Doğrusunu isterseniz, ben 2019 seçimlerinde de aday olmamaya karar vermiştim. Ama Eskişehirli hemşehrilerimin ve partinin ısrarı ağır bastı ve seçmen yüzde 52,30 gibi yüksek bir oyla beni tekrar Büyükşehir Belediye Başkanlığına getirdi. “Bu son hizmet dönemim olsun diyerek”, 2024 seçimlerinde aday olmamaya karar vermiştim. Biliyorsunuz, 14 ve 28 Mayıs seçimlerinden, Millet İttifakı az bir farkla da olsa, mağlubiyetle ayrıldı. Haliyle bu durum hem seçmende, hem de Cumhuriyet Halk Partisi'nin genel merkez ve yerel örgütlerinde bir hayal kırıklığı ve burkulma yarattı. Buna bağlı olarak da bir takım yeni tartışmalar, CHP'nin birlik ve bütünlüğünü zedeleyebileceğini düşündüğüm bir gündem oluştu. Seçim sonuçlarının sorumluluğunu hepimizin üstlenmesi gerekirken Genel Başkanımız Sayın Kemal Kılıçdaroğlu tek başına sorumlu ilan edildi. Benim hiç de tasvip etmediğim şekilde kendisine yüklenildi ve sanki Sayın Kılıçdaroğlu o gün istifa etse her şey yoluna girecekmiş gibi bir ortam oluşturuldu. Bu nedenle birilerinin açık ve kararlı bir şekilde duruşunu göstermesi gerekiyordu. Tüm bunların üzerine bir de önümüzdeki seçimlerde Eskişehir’in de kaybedilebileceği tartışmaları ortaya atılınca, güçlü bir reaksiyon göstermek istedim. En azından Eskişehir bazında partide birliği sağlayabileceğim inancını taşıyordum. “2024 yerel seçiminde de aday olacağım” şeklindeki açıklamayı yapmamın ana sebebi budur. Buna rağmen, kesin olarak, aday olup olmamak konusunda halen “tam kararlı olduğum söylenemez”. Çünkü yerel seçimlere daha 7 ay gibi uzunca bir zaman var. Bundan sonraki gelişmeleri ve parti tüzüğündeki değişmelerin neler olacağını görmek gerekiyor.

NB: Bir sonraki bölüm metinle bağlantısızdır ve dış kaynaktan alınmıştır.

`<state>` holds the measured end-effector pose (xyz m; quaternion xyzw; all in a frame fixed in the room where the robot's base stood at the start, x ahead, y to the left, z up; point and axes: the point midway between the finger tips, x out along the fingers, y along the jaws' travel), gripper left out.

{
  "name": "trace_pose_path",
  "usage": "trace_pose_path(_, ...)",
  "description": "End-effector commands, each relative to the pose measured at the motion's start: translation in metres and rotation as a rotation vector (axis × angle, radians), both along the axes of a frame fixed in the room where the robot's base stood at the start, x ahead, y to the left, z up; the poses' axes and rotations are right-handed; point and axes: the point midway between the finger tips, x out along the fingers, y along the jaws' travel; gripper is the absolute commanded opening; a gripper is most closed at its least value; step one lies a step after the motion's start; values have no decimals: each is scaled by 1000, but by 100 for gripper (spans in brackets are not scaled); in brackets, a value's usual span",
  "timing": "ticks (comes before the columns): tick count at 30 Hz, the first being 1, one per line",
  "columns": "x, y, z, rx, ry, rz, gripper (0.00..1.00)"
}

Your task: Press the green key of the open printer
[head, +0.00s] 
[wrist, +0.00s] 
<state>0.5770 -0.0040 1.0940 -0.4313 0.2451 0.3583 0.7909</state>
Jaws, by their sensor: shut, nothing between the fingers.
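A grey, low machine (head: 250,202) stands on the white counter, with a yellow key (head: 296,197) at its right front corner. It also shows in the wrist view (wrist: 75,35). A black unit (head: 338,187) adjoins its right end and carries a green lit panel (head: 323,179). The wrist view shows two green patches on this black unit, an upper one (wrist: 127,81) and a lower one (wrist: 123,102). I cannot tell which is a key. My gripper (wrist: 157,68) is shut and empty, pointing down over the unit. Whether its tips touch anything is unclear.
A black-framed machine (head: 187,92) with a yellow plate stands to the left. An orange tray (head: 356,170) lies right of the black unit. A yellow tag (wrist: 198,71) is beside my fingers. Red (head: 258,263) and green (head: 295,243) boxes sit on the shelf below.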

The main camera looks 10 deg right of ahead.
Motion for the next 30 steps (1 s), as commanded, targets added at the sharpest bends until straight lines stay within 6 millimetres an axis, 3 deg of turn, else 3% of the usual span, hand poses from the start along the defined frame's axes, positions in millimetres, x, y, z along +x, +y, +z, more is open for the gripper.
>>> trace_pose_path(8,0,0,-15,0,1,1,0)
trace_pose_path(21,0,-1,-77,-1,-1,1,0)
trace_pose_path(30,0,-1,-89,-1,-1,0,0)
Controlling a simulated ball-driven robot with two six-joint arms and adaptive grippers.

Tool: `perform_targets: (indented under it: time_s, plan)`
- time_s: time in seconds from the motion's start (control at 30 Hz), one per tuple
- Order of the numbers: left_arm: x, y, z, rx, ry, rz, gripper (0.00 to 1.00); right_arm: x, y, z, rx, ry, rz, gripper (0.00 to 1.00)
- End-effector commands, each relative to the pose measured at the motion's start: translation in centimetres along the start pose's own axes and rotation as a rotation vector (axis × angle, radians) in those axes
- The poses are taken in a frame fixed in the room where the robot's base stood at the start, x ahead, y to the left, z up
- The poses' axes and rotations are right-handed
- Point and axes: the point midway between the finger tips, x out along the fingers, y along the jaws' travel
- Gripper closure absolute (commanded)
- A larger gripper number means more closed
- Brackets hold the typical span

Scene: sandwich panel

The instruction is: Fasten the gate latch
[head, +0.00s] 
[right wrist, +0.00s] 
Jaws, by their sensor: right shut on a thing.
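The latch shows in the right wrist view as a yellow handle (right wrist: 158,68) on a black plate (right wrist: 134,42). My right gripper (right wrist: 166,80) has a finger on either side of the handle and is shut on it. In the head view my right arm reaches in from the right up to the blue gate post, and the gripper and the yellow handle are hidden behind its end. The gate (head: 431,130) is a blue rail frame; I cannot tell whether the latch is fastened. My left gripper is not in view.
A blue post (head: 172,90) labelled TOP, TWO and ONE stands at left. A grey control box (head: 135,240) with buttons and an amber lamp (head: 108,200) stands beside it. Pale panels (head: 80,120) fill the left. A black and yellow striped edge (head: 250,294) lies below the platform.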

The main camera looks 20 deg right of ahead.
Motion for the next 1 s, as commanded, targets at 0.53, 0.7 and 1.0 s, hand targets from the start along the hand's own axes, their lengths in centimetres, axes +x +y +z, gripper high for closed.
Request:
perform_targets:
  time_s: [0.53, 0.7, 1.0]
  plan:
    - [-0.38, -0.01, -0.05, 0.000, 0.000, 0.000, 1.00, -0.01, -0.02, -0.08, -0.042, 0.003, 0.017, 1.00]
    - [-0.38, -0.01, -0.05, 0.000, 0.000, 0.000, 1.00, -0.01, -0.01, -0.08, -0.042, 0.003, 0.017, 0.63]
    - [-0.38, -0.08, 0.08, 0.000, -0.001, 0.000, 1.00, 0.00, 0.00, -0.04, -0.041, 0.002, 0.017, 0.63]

"İTTİFAK KONUSUNDA GENEL MERKEZİMİZ NE KARAR ALIRSA ONA UYACAĞIZ"

Yerel seçimlerde ittifak kurulamaması durumunda muhalefetin elindeki belediyeler için nasıl bir risk öngörüyorsunuz?

Elbette biz, ittifak konusunda genel merkezimiz ne karar alırsa ona uyacağız. Ancak, ittifak olmaması halinde de, ben herhangi bir risk olacağını düşünmüyorum. 1999'dan bu tarafa 5 dönem seçildim, üstelik oylarımı arttırarak seçildim. Bu dönem de aday olduğum takdirde seçilmemem için bir neden veya bir risk görmüyorum. Aynı şeyi, tüm belediyelerimiz için de söylemeliyim.

"CHP'NİN TARTIŞMALARIN ODAĞI HALİNE GETİRİLMESİNİ ŞAŞKINLIKLA İZLİYORUM"

En deneyimli belediye başkanısınız. CHP’nin tartışmaların odağı haline geldiği şu süreçte yerel seçimler için ne gibi atımlar atılmalı?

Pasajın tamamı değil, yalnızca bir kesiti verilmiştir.